Republican calls for more workers, money for Census

Republican calls for more workers, money for Census

The Census Bureau would hire more head counters and get an infusion of cash to improve voluntary participation in the 2000 census, under a plan proposed by a key House Republican Wednesday.

Trumpeting the Supreme Court's Monday ruling that federal law prohibits the bureau from using statistical sampling to determine the reapportionment of House seats, Census Subcommittee Chairman Dan Miller, R-Fla., unveiled a proposal Wednesday "designed to provide the additional tools needed to improve the 2000 census."

In scrapping the bureau's sampling plan, Miller proposed hiring more enumerators, spending $300 million more for advertising and reinstating a comprehensive followup on citizens who fail to return forms.
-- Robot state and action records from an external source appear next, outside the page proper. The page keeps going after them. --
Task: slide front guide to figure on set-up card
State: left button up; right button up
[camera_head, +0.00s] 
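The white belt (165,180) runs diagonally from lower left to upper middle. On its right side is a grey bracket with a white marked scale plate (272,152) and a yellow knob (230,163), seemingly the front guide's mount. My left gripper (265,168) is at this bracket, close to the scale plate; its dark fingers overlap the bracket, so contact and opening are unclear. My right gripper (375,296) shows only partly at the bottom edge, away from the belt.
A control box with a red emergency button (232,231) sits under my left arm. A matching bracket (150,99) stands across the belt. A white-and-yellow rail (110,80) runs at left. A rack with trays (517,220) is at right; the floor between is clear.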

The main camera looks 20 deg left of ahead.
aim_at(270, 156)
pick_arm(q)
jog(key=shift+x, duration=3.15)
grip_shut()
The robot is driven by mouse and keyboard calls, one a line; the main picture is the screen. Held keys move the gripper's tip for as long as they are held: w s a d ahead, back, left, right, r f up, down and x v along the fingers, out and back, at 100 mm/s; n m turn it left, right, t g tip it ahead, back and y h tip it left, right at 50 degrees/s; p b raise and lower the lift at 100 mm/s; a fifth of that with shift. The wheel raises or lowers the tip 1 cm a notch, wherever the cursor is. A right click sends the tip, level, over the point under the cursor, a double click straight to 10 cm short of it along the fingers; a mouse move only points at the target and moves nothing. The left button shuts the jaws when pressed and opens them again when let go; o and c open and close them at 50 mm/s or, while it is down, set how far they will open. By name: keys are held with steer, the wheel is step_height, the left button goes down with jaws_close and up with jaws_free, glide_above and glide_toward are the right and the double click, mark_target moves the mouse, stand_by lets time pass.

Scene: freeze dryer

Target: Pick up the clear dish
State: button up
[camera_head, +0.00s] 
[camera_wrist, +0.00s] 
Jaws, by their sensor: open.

Miller said he was unsure whether his plan would take the form of a supplemental spending bill or be part of an FY2000 spending bill, and did not rule out attaching it to the Commerce-Justice- State appropriations bill Congress must approve by June 15 to fund those departments' operations through the end of FY99. The administration, which had been planning dual sampling and traditional census tracks before Monday's decision, appears to be moving toward a two-number count.

But President Clinton will almost certainly veto any bill that prevents the Census Bureau from including statistical sampling in the 2000 census, House Government Reform Census Subcommittee ranking member Carolyn Maloney, D-N.Y., said.

"President Clinton has a lot of ink in his veto pen, and he will use it," Maloney said at a charged and largely partisan forum held by the U.S. Conference of Mayors.

Commerce Department Undersecretary Robert Shapiro told CongressDaily the bureau will finalize its plan "as soon as possible," but would not say whether Clinton would veto a bill that forbids any plan that uses at least some element of sampling.

"There will be one number that will be issued by the Census Bureau as the official number of the American population," Shapiro said, and added the bureau would provide an "unadjusted number for apportionment."